Building a Real Project: Price Tracker

Here's a practical end-to-end example: a price tracker that monitors product prices and saves history to SQLite.

import httpx
import sqlite3
from bs4 import BeautifulSoup
from datetime import datetime
import time

def setup_db(db_path="prices.db"):
    conn = sqlite3.connect(db_path)
    conn.execute("""
        CREATE TABLE IF NOT EXISTS price_history (
            id INTEGER PRIMARY KEY AUTOINCREMENT,
            url TEXT,
            product_name TEXT,
            price TEXT,
            scraped_at TEXT
        )
    """)
    conn.commit()
    return conn


def scrape_price(url: str) -> dict:
    """
    Generic price scraper — adapt selectors to your target site.
    This example targets a generic e-commerce structure.
    """
    headers = {
        "User-Agent": "Mozilla/5.0 (Windows NT 10.0; Win64; x64) AppleWebKit/537.36",
        "Accept-Language": "en-US,en;q=0.9",
    }
    resp = httpx.get(url, headers=headers, timeout=20, follow_redirects=True)
    resp.raise_for_status()
    soup = BeautifulSoup(resp.text, "lxml")

    # Try multiple common price selectors
    price = None
    for selector in [
        "[itemprop='price']",
        ".price", "#price", ".product-price",
        "[data-price]", ".offer-price",
    ]:
        el = soup.select_one(selector)
        if el:
            price = el.get("content") or el.get_text(strip=True)
            break

    # Try multiple name selectors
    name = None
    for selector in ["h1", "[itemprop='name']", ".product-title", "#productTitle"]:
        el = soup.select_one(selector)
        if el:
            name = el.get_text(strip=True)[:200]
            break

    return {"url": url, "name": name, "price": price}


def track_prices(urls: list, db_path="prices.db", interval_hours: int = 6):
    """Monitor prices on a schedule."""
    conn = setup_db(db_path)

    while True:
        now = datetime.utcnow().isoformat()
        for url in urls:
            try:
                data = scrape_price(url)
                conn.execute(
                    "INSERT INTO price_history (url, product_name, price, scraped_at) VALUES (?,?,?,?)",
                    (data["url"], data["name"], data["price"], now)
                )
                conn.commit()
                print(f"{now} | {data['name'][:50]} | {data['price']}")
            except Exception as e:
                print(f"Error scraping {url}: {e}")

            time.sleep(2)

        print(f"\nSleeping {interval_hours}h until next check...")
        time.sleep(interval_hours * 3600)

What to Build Next

Now that you have the fundamentals:

  1. Pick a real project.

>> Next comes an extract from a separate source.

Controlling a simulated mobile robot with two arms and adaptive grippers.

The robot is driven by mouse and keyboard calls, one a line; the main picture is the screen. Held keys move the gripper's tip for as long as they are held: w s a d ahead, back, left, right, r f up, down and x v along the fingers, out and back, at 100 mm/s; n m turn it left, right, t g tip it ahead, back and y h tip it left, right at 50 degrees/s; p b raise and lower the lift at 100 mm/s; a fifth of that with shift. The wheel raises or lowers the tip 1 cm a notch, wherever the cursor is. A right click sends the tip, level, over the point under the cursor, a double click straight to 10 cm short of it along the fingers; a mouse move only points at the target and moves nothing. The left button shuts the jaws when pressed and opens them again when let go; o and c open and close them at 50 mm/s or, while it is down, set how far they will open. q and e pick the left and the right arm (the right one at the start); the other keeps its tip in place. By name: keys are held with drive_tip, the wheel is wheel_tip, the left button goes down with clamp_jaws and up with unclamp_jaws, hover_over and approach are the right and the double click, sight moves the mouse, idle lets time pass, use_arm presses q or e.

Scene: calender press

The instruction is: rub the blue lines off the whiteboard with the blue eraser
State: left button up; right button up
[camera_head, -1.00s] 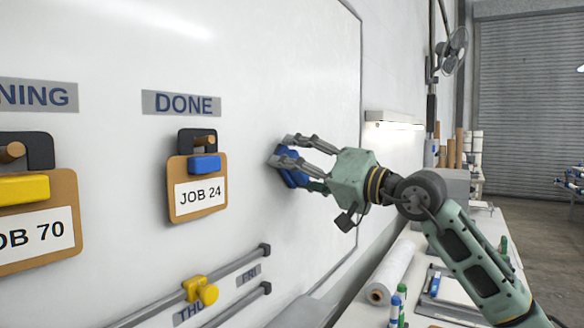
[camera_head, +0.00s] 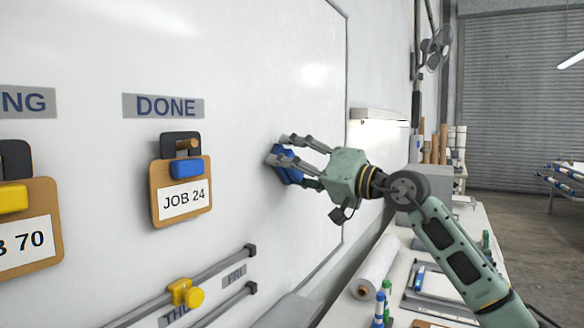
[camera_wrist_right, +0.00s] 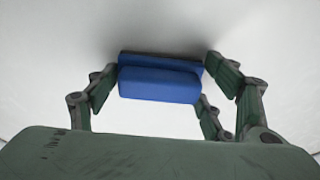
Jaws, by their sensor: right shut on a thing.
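The blue eraser (camera_head: 287,174) is in my right gripper (camera_head: 290,153), at the right part of the whiteboard (camera_head: 250,60). The fingers are shut on its two sides. In the right wrist view the eraser (camera_wrist_right: 160,82) sits between the fingers of the right gripper (camera_wrist_right: 158,88), its far face against or very near the white surface; I cannot tell if it touches. No blue lines show on the visible board; any behind the eraser and fingers are hidden. My left gripper is not in view.
A JOB 24 clipboard (camera_head: 181,190) hangs under the DONE label (camera_head: 163,106). A JOB 70 clipboard (camera_head: 30,228) hangs at left. Rails with a yellow slider (camera_head: 186,294) stick out low on the board. A bench with a paper roll (camera_head: 376,266) and markers (camera_head: 380,305) stands below my right arm.

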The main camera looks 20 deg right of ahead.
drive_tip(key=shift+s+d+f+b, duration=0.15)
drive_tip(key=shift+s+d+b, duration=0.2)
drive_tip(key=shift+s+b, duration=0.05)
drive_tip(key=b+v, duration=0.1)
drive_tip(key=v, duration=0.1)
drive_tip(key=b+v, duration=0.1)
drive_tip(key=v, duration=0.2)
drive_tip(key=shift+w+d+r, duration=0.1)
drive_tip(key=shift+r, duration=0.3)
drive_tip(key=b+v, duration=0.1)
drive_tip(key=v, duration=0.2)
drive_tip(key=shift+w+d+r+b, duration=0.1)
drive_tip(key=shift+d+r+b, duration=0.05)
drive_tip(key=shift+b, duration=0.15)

Price tracker, job board aggregator, news digest — something you'd actually use.
  2. Save data to a database. SQLite is perfect for most projects.
  3. Add error handling. Wrap requests in try/except, handle timeouts, retry on failures.
  4. Try async scraping. Use httpx.AsyncClient to fetch multiple pages concurrently.
  5. Learn XPath. Alternative to CSS selectors, sometimes more precise.
  6. Explore Scrapy. When you outgrow simple scripts, Scrapy provides middleware, pipelines, and built-in concurrency.

Quick Reference

Situation Tool
Static HTML pages requests or httpx + BeautifulSoup
Need speed, async httpx.AsyncClient
JavaScript-rendered content Playwright
Large-scale crawling Scrapy
Behind Cloudflare curl-cffi or Playwright
Getting IP blocked Residential proxies (ThorData)
Need to log in Playwright with fill/click

Web scraping is one of those skills where the basics are simple but mastery takes practice. Start with the Hacker News example above, modify it for a site you actually care about, and build from there.